Respondent did raise a new issue at the commencement of the trial without having prepared and served on petitioner an amendment to respondent's answer. We have held on many occasions that we will not consider an issue raised for the first time at trial. See, e.g., Estate of Mandels v. Commissioner [Dec. 33,147], 64 T.C. 61, 73 (1975); 508 Clinton Street Corp. v. Commissioner [Dec. 44,139], 89 T.C. 352, 353 n.2 (1987). This case is not like Llorente v. Commissioner [Dec. 36,955], 74 T.C. 260, 269 (1980), affd. in part and revd. and remanded in part [81-1 USTC ╤ 9446] 649 F.2d 152 (2d Cir. 1981), where we permitted the taxpayer to raise a new issue at trial because respondent did not object and the issue was actually tried. In this case, we allowed the issue to be tried in order to expedite the trial since we felt that this last minute raising of new issues was too complex to decide from the bench. At that point there was nothing in the pleading, the trial memoranda, or any other documents filed by respondent which raised the issue.

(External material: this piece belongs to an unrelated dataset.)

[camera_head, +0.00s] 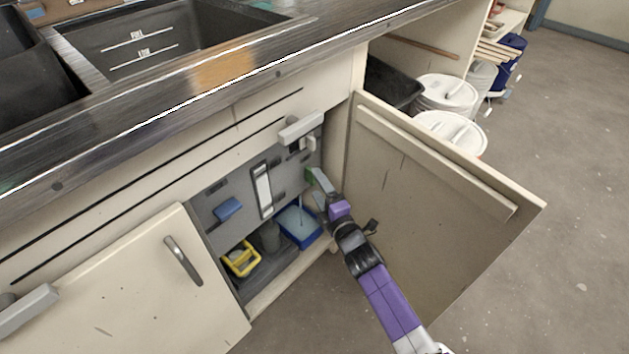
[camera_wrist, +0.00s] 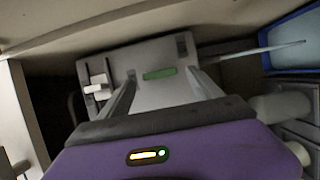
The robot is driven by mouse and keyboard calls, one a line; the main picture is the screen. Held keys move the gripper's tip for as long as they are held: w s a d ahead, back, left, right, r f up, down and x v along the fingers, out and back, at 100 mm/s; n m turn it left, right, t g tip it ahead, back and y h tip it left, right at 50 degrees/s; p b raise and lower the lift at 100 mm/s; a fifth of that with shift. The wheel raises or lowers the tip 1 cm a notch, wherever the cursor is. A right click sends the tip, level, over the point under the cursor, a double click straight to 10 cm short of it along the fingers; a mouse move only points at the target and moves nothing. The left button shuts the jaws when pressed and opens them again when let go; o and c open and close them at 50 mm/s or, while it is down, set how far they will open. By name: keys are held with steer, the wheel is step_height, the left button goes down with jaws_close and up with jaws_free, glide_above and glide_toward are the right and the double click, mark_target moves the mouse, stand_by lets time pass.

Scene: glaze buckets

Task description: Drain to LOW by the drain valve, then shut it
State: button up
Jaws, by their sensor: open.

Respondent had ample opportunity to raise the placed-in-service issue in an amendment to the answer which could and should have been filed prior to the commencement of the trial. The fact that respondent may not have been fully aware of all of the facts until shortly before the trial is respondent's fault. Had respondent pursued discovery effectively, the facts would have been available. Accordingly, respondent's motion will be denied. The parties are limited to the issues as stated on page 1 of respondent's trial memorandum dated and received by the Court on January 8, 1990.
An appropriate order will be issued.